Recorded data:
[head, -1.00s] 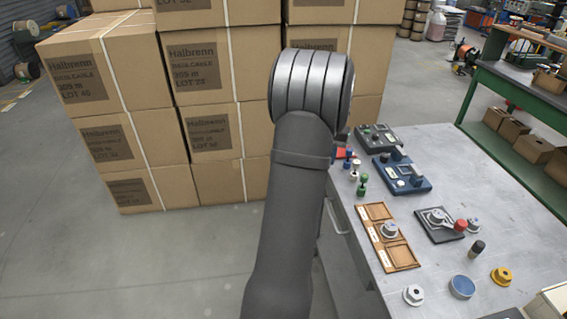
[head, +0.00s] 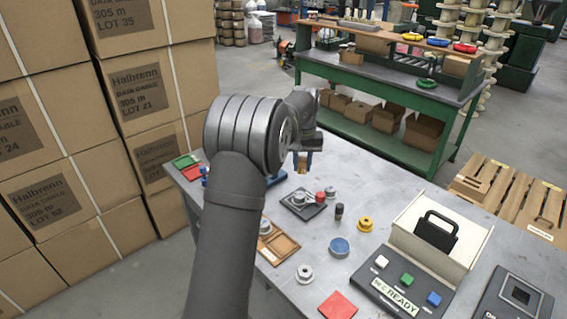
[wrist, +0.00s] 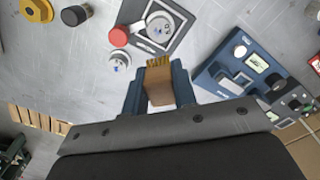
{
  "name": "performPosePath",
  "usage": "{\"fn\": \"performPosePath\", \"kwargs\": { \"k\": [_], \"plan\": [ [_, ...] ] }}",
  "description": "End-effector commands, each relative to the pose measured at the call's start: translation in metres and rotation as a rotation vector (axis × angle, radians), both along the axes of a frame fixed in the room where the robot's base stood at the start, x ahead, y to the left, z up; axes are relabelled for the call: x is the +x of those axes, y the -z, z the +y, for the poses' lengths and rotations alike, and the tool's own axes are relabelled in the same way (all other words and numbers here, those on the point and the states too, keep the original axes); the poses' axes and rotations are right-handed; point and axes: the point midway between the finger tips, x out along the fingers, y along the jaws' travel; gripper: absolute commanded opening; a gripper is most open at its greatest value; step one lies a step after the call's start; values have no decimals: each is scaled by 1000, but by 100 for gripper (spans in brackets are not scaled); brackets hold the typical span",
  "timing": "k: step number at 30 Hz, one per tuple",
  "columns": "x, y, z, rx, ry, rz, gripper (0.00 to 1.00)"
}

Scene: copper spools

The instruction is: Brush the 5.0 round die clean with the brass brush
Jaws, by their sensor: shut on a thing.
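My gripper (wrist: 158,88) has blue fingers shut on a brush (wrist: 157,72) with a wooden block and brass bristles. In the head view the gripper (head: 306,150) hangs over the bench, with the wooden part of the brush (head: 308,164) below it. A silver round die (wrist: 165,22) sits in a dark square holder (wrist: 150,45) beyond the bristles. Another silver piece (wrist: 120,60) stands left of the brush. Silver round pieces also show in the wooden tray (head: 262,244) and on the bench front (head: 304,273). I cannot read which is the 5.0 die.
A red knob (head: 320,197), a black-topped cylinder (head: 338,211), a yellow flanged piece (head: 365,223) and a blue round pad (head: 339,247) stand nearby. A blue instrument (wrist: 245,65) is right in the wrist view. A READY machine (head: 405,285) occupies the front right. Cartons stand left.

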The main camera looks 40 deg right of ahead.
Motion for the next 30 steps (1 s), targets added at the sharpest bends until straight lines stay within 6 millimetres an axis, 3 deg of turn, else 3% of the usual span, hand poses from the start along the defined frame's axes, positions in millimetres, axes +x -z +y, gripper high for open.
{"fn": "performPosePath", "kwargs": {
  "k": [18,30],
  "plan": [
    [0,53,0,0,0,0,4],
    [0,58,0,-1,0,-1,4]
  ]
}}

The task: Make an exact transcription of the lines from the line with "step number at" through the line with "The instruction is: Brush", inclusive, omitting all others.

Exercise output:
  "timing": "k: step number at 30 Hz, one per tuple",
  "columns": "x, y, z, rx, ry, rz, gripper (0.00 to 1.00)"
}

Scene: copper spools

The instruction is: Brush the 5.0 round die clean with the brass brush

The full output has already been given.